Eğer gerçekçi olmak gerekirse, Suriye meselesinde kendince pozisyon alan ABD, Rusya, İran ve Türkiye arasında, manevra alanı en dar olan, gerek rejim ile gerekse de yerel güçlerle ilişkilerde en sınırlı kapasiteye sahip olan tek devlet Türkiye'dir. 2011 yılında üstlendiği misyonun en uzağına da düşen tek devlet Türkiye'dir. Hareket alanı diğer devletlerin 'olur'una bir bakıma en bağımlı olan da Türkiye'dir. Bir özet yapmak gerekirse 7 yılın sonunda Suriye'de cebimde en zayıf kartı taşıyan devlet yine Türkiye'dir. Hiç kendimizi kandırmaya çalışmayalım.
ABD, PYD üzerinden Suriye’de konumlanmış ve bunu DEAŞ'a karşı bir zafer olarak dünyaya lanse etmeye çalışmakta.
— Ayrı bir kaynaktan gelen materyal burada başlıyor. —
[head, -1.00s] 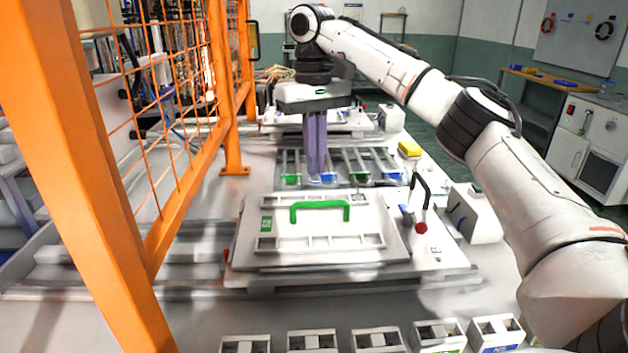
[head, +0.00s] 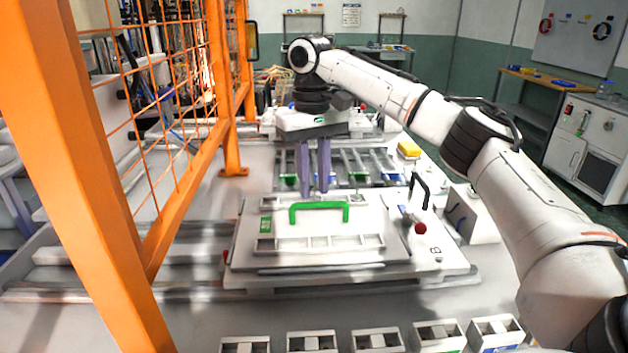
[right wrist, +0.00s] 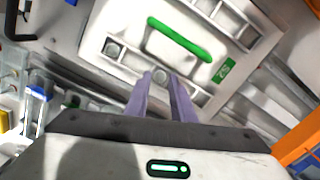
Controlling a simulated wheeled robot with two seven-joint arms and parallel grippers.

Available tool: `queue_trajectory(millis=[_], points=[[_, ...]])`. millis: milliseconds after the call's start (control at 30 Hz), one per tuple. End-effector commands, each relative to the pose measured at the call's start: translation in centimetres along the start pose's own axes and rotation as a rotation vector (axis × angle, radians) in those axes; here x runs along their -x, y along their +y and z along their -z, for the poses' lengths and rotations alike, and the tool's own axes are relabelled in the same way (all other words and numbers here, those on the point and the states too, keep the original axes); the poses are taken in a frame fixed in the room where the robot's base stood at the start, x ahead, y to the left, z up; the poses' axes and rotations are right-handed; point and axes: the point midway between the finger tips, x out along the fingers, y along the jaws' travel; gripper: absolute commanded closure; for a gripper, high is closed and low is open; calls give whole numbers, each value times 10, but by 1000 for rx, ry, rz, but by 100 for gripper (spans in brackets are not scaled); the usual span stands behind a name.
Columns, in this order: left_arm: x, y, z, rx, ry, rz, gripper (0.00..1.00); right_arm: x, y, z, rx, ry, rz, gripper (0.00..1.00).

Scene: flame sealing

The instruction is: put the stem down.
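My right gripper (head: 314,192) points straight down, over the far edge of the white plate with the green handle (head: 319,205). Its two purple fingers stand apart with a gap between them, and they also show in the right wrist view (right wrist: 160,82). A small round pale thing (right wrist: 160,75) shows at the gap between the fingertips. I cannot tell if it is the stem or a fitting on the plate. No stem can be made out clearly in either view. My left gripper is not in view.
A rack of slots with green and blue parts (head: 374,165) lies just beyond. An orange mesh fence (head: 190,190) stands on the left. A black handle (head: 420,188) with a red knob rises at the right. Several small white holders (head: 376,340) line the front edge.

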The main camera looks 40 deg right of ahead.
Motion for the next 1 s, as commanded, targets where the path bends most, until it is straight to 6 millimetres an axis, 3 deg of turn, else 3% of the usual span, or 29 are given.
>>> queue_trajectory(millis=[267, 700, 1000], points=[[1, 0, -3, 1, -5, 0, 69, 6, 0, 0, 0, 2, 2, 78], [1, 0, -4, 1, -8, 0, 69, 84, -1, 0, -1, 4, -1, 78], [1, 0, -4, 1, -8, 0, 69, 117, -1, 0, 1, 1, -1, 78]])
Dünyanın büyük bir bölümünün de meseleye bu gözle baktığı ve Türkiye’nin DEAŞ ile mücadelesini görmemezlikten gelen egemen bir anlayış var. Üstelik bu duruma, gerek Türkiye’de muhalefetin söylemleri, gerek Rusya ile yaşadığımız sorunlu günlerde Rusya’nın bu yöndeki propagandaları ve gerekse İran’ın bizi böyle tarif etmesi de yardımcı oldu.
Rusya’nın bırakın PYD'yi, PKK'yi bile terör örgütü görmemesi, bunun yanında hayati ortakları olan İran ve Suriye’deki Esad rejiminin ÖSO’yu terörist örgüt olarak görmesi bile Afrin operasyonunun sonucunu etkileyecek boyutta.
Hele ki İdlip gibi muhaliflerin elinde bulunan son kalenin düşmesi, sadece ABD için değil Rusya, İran ve Suriye üçlüsünün de hayati çıkarı olarak masada duruyor.
Böyle bir ortamda “ÖSO ile beraber sadece Afrin değil Membic ve Irak sınırına kadar her yeri temizleyeceğiz" demek belki yüreklere ve kulaklara çok hoş gelebilecek bir söylem olabilir. Ne var ki bu söylem, bölgede Türkiye dışındaki güçlerin uzlaşması ve barış yapması durumunda, bütün dünyayı ”Türkiye’nin amacı başka bir şeydir “ düşüncesine sevk eder. Bu bakımdan, bu söylem, bırakın siyasi ve diplomasi sanatı açısından savaş sanatı açısından da doğru zamanda söylenen bir söylem değildir.
Bunu söylerken “Türkiye bunları yapamaz” demiyorum; sadece siyasi kazanım sağlamayan askeri hareketlerin doğru ve yerinde hareketler olmadığını söylemek istiyorum.
Türkiye’nin terörizme karşı mücadelesi meşrudur. Meşru bir kararı, ancak doğru bir zamanda harekete geçirirseniz kalıcı olursunuz.